Well—back to Pope Francis and his interview with
La Civilta Cattolica/America and the reasons he is engendering fear in certain
segments of the Church. Now, keep in
mind that my prejudices are with the Holy Father and my sympathies are not with
those who are alarmed over the direction in which he is taking the Church. As I keep hearing people say “now that the
shoe is on the other foot,” meaning that those of us who were fearful that we
saw the future eroding under John Paul II and Benedict XVI but stayed loyal to
the Church now find a certain morose delectation (as the old manuals called it)
or schadenfreude as Pope Benedict
would say, in the discomfort of those who find their hopes for a more
triumphalist Church to be dashed on the Rock of Peter. But take a look at this remark in the
famous interview:
“The Society of Jesus is an institution in
tension,” the pope replied, “always fundamentally in tension. A Jesuit is a
person who is not centered in himself. The Society itself also looks to a
center outside itself; its center is Christ and his church. So if the
Society centers itself in Christ and the church, it has two fundamental points
of reference for its balance and for being able to live on the margins, on the
frontier. If it looks too much in upon itself, it puts itself at the center as
a very solid, very well ‘armed’ structure, but then it runs the risk of feeling
safe and self-sufficient. The Society must always have before itself the Deus
semper maior, the always-greater God, and the pursuit of the ever greater
glory of God, the church as true bride of Christ our Lord, Christ the king who
conquers us and to whom we offer our whole person and all our hard work, even
if we are clay pots, inadequate.

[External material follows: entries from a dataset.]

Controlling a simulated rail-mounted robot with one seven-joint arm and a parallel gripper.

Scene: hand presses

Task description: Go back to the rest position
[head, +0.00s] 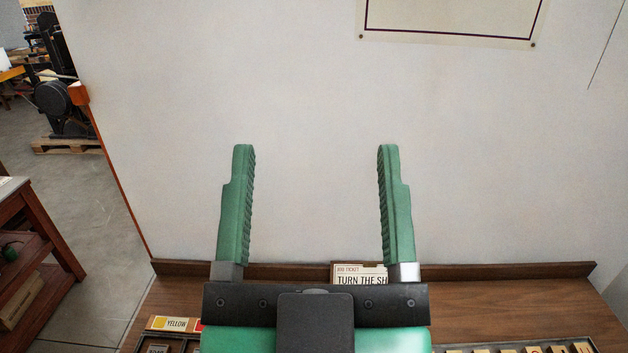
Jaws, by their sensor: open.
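My gripper (316,172) is in the middle of the head view, raised in front of the pale wall. Its two green ridged fingers stand wide apart with nothing between them. The dark gripper body and the green link below it cover part of the wooden bench (480,292) behind.
A job ticket (359,274) stands at the bench's back ledge, partly hidden by my gripper. A brown wooden table (40,265) stands left; open floor lies between.

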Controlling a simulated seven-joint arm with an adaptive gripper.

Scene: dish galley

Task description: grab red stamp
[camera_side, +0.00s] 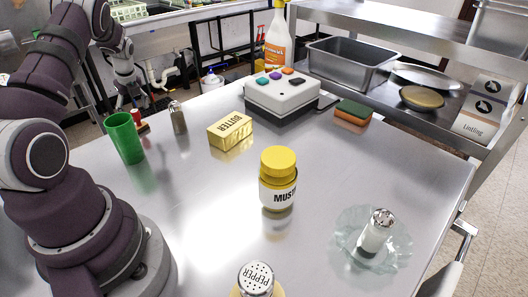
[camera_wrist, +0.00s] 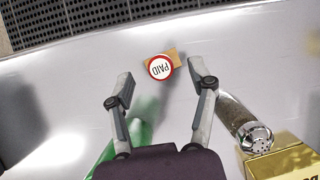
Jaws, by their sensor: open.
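The red stamp (camera_wrist: 160,67) shows in the wrist view as a round white face with a red rim and the word PAID, over a tan-brown block (camera_wrist: 174,55). In the side view the stamp (camera_side: 136,115) is a small red shape behind the green cup (camera_side: 125,140), which partly hides it. My gripper (camera_wrist: 161,79) is open and empty, with its fingers apart on the left and right of the stamp in the wrist picture. I cannot tell its exact height above the stamp. In the side view the arm end hangs at the upper left.
In the wrist view the green cup (camera_wrist: 108,150) is near the left finger, and a glass shaker (camera_wrist: 240,116) is close to the right finger. The gold butter box (camera_wrist: 290,163) lies beyond the shaker. A mustard jar (camera_side: 278,190) and button box (camera_side: 282,96) stand farther off.

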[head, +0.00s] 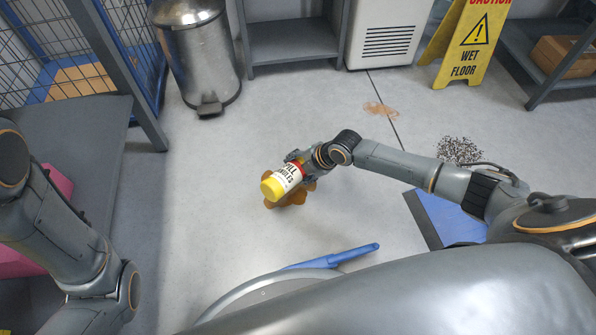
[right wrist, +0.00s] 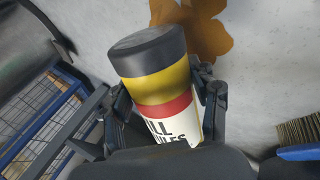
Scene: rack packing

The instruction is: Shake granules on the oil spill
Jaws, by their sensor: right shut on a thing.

This tension takes us out of ourselves
continuously. The tool that makes the Society of Jesus not centered in itself,
really strong, is, then, the account of conscience, which is at the same time
paternal and fraternal, because it helps the Society to fulfill its mission
better.”
Notice the Jesuit is not centered in himself and
the Society of Jesus also looks to a center outside itself—to the Greater Glory
of God (Ad Majorem Dei Gloriam) and
to the Church as the true bride of Christ.
Great! So now that you have a man
with this spiritual principle guiding the Church, you have a man who looks not
to the person of the pope, or the institution of the papacy, or even to the
institutional Church—but seeks only the Greater Glory of God and of his
Church—not his Church as the powerful institution, but as the poor bride of
Christ. You have, as Francis speaks so
well of, the image of the Church as poor and vulnerable as was her Lord. This is a very different ecclesiology than
that of John Paul II and even more of Benedict XVI who sought to build up and
strengthen the Institutional aspects of the Church. Now we have a Pope who places little faith
and less interest in that institutionalism.
This
brings me back to the writings of one of my heroes, Avery Dulles, whose remarks
on the Church in his books Models of the
Church and Catholicity of the Church
make it clear that it is high time to move away from the models of power,
legalism, and institutionalism which have characterized the Catholic Church for
the last thousand years. So: you go,
Francis. This is the Shepherd we need to
lead us into the Church’s third millennium.